Sorry, Sam, a kiss is more than just lip syncing.
When two people are attracted to each other, there’s no mistaking the intention of a kiss. Yet how confounding the experience when lips finally touch.
Oh that first kiss, not the one you give your first crush, but the one that feels like a down payment on the rest of your life. That first kiss.
The lead-up, the lean-in, the prayer they’ll kiss you back, and that intoxication your brain cannot name, but the heart readily approves of, once your lips press together, and perhaps lock for a while.
Science says a kiss is a messenger. Less Cupid, more Mercury in a lab coat neurotransmitting a cocktail of feel-good and love-inducing chemicals. If you’re lucky, it’s the rush of kissing’s trifecta of “happy” hormones: the dopamine triggering feelings of pleasure and reward so you want more, the serotonin signalling evidence of romance and cueing the anxiety to chill, and the oxytocin injecting the fidelity that fosters monogamy.

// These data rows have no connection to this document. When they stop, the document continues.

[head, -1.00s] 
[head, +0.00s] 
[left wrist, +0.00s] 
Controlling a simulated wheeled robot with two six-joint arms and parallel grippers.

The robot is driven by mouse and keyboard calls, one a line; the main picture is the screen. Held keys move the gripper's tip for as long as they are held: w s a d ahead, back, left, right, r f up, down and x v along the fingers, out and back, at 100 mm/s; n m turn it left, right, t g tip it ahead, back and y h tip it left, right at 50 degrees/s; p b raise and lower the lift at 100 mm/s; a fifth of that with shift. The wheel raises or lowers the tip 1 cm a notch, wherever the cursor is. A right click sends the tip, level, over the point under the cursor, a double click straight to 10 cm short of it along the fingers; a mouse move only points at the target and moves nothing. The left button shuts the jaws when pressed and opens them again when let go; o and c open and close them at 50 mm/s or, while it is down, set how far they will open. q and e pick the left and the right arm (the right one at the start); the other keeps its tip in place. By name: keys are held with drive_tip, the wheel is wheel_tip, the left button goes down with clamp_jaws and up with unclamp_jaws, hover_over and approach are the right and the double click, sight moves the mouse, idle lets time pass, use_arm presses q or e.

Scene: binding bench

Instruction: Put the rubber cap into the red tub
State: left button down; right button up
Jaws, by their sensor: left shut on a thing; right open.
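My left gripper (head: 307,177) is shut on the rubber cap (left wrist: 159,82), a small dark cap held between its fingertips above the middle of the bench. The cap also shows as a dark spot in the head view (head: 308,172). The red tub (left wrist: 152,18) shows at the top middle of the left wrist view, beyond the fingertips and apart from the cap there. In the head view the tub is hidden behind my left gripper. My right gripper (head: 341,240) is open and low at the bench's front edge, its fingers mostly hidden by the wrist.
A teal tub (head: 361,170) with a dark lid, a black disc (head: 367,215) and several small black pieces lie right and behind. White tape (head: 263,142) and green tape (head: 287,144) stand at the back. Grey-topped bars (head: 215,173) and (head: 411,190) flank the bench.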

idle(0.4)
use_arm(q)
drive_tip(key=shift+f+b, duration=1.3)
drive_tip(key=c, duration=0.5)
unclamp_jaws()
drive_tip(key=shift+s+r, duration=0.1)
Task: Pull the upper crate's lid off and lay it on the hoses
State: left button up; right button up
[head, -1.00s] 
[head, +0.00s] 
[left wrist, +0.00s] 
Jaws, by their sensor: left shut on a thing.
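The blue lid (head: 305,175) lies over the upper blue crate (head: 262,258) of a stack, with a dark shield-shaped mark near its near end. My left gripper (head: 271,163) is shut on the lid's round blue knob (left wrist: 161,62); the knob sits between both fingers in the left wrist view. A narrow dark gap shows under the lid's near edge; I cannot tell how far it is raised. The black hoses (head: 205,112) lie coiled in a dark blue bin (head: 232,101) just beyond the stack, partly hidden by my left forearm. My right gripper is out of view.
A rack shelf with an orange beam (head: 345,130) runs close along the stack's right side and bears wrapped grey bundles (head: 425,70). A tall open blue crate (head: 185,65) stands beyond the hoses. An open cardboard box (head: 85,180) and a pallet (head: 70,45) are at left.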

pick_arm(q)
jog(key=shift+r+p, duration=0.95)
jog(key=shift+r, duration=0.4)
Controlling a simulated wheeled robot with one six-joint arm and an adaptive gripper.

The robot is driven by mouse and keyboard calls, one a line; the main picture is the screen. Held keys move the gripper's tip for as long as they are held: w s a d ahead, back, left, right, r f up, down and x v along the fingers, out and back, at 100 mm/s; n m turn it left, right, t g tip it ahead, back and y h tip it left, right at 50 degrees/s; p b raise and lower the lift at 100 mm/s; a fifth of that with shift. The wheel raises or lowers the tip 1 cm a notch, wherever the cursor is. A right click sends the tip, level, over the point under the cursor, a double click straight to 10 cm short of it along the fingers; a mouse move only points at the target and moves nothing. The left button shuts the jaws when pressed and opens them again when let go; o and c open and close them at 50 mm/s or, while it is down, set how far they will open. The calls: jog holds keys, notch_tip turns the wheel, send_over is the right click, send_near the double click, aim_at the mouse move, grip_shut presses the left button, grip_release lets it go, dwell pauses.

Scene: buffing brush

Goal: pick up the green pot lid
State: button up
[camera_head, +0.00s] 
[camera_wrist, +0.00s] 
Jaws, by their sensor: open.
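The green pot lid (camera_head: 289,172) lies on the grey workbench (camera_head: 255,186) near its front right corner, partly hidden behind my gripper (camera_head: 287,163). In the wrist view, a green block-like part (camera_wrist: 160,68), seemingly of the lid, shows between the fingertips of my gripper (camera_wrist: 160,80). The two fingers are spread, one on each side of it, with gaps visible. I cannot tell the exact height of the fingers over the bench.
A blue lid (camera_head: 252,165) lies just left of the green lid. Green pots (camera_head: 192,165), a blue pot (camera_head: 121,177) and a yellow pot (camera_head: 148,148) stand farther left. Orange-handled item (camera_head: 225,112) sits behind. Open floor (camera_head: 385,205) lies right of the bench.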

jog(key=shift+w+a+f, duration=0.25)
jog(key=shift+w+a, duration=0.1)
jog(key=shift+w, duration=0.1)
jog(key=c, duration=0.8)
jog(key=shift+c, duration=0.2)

Kissing my wife for the first time was an ineluctable collision of magic and relief. While I teetered between being gentlemanly and not being man enough to seize the overture, Maria made the first move. She leaned in, I reciprocated, and while my brain reached for the wordfinder, my heart unconditionally endorsed the moment.
And once you find love, a kiss just gets better as time goes by.